Dopo che la notizia è diventata di pubblico dominio, la presidente Sheinbaum ha ribadito con fermezza:

“Respingiamo qualsiasi forma di intervento o interferenza. Il Messico coordina e collabora, ma non si subordina. Non c’è interferenza, né ci sarà.”

La presidente ha già cominciato a rafforzare le misure di contrasto al narcotraffico fin dal suo insediamento, nell’ottobre scorso, prendendo le distanze dalla linea più morbida dell’ex presidente Andrés Manuel López Obrador.

Tra le misure adottate, l’invio di 10.000 soldati al confine settentrionale per perquisizioni mirate alla ricerca di fentanyl e l’estradizione verso gli USA di 29 presunti narcotrafficanti, tra cui Rafael "Rafa" Caro Quintero.

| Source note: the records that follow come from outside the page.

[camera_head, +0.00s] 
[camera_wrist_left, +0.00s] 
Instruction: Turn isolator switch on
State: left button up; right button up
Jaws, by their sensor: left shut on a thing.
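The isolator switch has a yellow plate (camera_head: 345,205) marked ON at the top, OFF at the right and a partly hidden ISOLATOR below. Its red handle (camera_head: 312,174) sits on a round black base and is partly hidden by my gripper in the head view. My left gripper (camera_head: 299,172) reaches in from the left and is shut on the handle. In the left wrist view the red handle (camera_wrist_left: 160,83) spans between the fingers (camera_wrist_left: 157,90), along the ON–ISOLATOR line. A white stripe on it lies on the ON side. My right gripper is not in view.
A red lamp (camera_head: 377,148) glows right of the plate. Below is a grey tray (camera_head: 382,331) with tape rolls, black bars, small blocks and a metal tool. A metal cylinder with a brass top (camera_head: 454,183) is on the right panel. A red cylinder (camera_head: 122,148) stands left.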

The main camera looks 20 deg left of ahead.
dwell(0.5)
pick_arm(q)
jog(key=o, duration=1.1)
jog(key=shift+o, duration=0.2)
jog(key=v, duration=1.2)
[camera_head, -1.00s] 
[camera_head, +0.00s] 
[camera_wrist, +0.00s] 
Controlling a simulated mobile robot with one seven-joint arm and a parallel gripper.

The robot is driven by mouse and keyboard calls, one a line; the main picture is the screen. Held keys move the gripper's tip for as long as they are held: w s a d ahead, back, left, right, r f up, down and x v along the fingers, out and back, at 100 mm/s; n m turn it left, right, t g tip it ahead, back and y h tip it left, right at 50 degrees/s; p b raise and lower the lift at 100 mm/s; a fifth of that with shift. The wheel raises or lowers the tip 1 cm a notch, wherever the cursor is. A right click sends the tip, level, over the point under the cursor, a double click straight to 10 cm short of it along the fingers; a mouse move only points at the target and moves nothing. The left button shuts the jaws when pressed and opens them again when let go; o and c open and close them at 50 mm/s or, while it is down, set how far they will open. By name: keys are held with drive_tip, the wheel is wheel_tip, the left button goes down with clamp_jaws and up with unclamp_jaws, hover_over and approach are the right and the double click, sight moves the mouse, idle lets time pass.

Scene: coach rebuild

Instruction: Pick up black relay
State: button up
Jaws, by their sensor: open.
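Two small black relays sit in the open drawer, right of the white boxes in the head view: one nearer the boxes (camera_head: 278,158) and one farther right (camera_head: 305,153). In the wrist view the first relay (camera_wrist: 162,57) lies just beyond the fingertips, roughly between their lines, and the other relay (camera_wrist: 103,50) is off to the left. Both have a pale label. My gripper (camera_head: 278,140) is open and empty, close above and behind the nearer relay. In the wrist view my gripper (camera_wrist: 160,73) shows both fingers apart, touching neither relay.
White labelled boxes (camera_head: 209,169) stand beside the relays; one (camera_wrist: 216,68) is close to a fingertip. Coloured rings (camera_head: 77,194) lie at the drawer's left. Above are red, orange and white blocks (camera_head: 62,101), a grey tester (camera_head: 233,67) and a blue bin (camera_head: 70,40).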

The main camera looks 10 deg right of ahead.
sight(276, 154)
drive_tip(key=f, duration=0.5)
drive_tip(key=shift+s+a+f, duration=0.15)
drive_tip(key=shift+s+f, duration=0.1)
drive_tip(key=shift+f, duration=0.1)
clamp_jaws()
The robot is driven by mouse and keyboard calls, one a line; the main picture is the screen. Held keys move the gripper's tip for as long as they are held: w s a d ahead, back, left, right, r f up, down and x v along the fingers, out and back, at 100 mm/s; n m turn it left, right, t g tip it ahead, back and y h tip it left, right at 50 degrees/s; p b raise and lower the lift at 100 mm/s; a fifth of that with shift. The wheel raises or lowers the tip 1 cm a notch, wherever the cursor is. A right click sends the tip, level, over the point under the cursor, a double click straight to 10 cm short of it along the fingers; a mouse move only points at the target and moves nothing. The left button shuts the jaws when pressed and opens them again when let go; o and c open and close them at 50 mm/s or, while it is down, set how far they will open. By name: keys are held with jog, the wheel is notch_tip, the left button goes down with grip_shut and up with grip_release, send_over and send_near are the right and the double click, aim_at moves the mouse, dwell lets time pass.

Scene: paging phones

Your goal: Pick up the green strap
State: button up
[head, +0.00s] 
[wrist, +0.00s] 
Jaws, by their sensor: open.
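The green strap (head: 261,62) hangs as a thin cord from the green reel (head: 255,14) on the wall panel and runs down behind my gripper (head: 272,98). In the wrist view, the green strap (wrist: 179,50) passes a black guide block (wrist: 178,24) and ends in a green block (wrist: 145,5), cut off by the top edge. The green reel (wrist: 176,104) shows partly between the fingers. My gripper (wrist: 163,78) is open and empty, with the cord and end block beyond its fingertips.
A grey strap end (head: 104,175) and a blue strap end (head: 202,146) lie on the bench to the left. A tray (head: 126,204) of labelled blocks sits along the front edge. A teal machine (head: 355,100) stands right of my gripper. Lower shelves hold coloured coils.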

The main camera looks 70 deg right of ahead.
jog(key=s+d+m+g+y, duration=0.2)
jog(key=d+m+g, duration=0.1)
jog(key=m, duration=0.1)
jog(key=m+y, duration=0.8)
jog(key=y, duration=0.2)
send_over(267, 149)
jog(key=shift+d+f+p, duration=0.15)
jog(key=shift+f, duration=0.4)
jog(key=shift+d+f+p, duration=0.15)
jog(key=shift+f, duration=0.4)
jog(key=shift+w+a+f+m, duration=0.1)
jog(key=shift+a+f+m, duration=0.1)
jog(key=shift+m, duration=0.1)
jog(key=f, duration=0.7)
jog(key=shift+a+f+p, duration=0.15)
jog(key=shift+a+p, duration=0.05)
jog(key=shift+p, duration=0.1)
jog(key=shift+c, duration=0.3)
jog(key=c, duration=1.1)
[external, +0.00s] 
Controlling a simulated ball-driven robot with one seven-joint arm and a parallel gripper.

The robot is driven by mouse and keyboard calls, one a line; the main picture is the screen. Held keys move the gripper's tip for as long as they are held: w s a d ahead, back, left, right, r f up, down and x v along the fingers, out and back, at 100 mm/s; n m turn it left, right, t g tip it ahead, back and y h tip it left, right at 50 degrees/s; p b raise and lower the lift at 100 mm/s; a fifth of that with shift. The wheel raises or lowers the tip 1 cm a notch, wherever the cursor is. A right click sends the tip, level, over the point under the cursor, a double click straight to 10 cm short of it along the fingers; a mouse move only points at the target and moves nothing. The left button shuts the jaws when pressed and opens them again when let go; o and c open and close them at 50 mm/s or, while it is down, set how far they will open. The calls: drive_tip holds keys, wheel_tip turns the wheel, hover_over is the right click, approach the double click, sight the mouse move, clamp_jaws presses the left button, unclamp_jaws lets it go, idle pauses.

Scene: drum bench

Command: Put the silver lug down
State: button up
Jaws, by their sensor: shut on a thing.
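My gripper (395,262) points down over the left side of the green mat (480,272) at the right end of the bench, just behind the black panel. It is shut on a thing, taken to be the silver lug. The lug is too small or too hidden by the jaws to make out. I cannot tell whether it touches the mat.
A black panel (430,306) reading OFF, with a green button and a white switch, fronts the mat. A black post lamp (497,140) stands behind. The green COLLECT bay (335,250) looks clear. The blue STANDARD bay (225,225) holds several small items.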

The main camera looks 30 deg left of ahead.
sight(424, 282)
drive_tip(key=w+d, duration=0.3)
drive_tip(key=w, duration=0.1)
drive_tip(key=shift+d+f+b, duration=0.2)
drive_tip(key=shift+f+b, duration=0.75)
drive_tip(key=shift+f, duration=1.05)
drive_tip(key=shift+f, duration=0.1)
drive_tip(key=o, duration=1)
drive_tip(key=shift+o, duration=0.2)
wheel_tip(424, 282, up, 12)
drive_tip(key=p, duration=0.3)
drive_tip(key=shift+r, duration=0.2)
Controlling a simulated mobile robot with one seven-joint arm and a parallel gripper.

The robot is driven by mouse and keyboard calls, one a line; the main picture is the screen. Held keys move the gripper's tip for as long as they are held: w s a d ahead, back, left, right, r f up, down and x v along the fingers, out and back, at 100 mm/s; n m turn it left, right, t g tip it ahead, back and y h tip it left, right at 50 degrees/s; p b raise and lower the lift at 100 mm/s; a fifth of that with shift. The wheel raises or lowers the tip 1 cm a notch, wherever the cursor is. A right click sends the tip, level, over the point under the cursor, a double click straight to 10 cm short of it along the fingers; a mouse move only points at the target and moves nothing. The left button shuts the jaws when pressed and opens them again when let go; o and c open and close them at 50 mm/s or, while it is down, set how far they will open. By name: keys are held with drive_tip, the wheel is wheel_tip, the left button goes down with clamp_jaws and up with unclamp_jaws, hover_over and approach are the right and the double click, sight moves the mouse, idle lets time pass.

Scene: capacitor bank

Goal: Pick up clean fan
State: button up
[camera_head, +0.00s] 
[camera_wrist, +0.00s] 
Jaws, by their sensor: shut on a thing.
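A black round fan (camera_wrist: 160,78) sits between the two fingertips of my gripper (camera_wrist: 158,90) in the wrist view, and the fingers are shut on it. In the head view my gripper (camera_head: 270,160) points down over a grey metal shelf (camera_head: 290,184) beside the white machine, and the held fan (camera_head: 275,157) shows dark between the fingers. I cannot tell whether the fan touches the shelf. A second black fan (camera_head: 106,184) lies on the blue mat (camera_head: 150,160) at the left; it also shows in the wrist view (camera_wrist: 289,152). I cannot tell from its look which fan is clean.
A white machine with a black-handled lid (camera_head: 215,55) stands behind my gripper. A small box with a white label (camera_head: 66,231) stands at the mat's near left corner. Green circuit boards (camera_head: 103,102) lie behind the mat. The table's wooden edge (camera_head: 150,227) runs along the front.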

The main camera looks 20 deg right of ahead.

Pressioni e posizioni all’interno dell’Amministrazione Trump

L’Amministrazione Trump ha, intanto, già iniziato a riallocare risorse militari, d’intelligence e di polizia per preparare un’eventuale offensiva.

Anche Ronald Johnson, candidato Ambasciatore in Messico scelto da Trump, non ha escluso esplicitamente l’opzione di operazioni unilaterali sul suolo messicano.

Il Segretario alla Difesa Pete Hegseth avrebbe inoltre messo in guardia funzionari messicani su tale possibilità.

Rischi diplomatici e militari

Fonti interne all’Amministrazione, tuttavia, riconoscono che un’azione militare unilaterale potrebbe compromettere in modo irreversibile la cooperazione bilaterale, soprattutto su questioni cruciali come l’immigrazione.

L’obiettivo dichiarato resta, quindi, quello di collaborare con l’esercito e le forze dell’ordine messicane, evitando operazioni che possano essere percepite come un’invasione.

Non tutti sono convinti dell’efficacia di un’azione militare. Vanda Felbab-Brown, esperta della Brookings Institution, sostiene che la cooperazione con le forze dell’ordine messicane rimanga l’opzione più efficace.

“Sganciare bombe è una soluzione allettante, ma rischiosa e di dubbia efficacia”.

Mike Vigil, ex capo delle operazioni internazionali della DEA, ha aggiunto che i cartelli non operano strutture facilmente colpibili, come grandi laboratori:

“Utilizzano metodi rudimentali e diffusi, difficili da individuare con precisione”.

Un precedente nella strategia “kingpin”

Tra il 2006 e il 2012, durante la presidenza di Felipe Calderón in Messico, Stati Uniti e Messico condussero una campagna congiunta denominata “strategia del kingpin”, volta a neutralizzare i leader dei cartelli.

Gli USA fornirono intelligence, addestramento e supporto operativo. Tuttavia, l’eliminazione dei capi criminali generò anche vuoti di potere e violente guerre interne tra bande rivali.

Secondo alcuni ex funzionari, la campagna stava funzionando prima di essere abbandonata. Altri però, più critici, sottolineano che portò a una frammentazione incontrollata del crimine organizzato.

Derek Maltz, attuale capo ad interim della DEA, ha affermato che la designazione dei cartelli come organizzazioni terroristiche ha ampliato gli strumenti a disposizione del governo americano. Pur auspicando il coinvolgimento del governo messicano, Maltz ha detto:

“È il loro Paese e crediamo nelle partnership. Ma a un certo punto si tratta della sicurezza dei nostri figli”.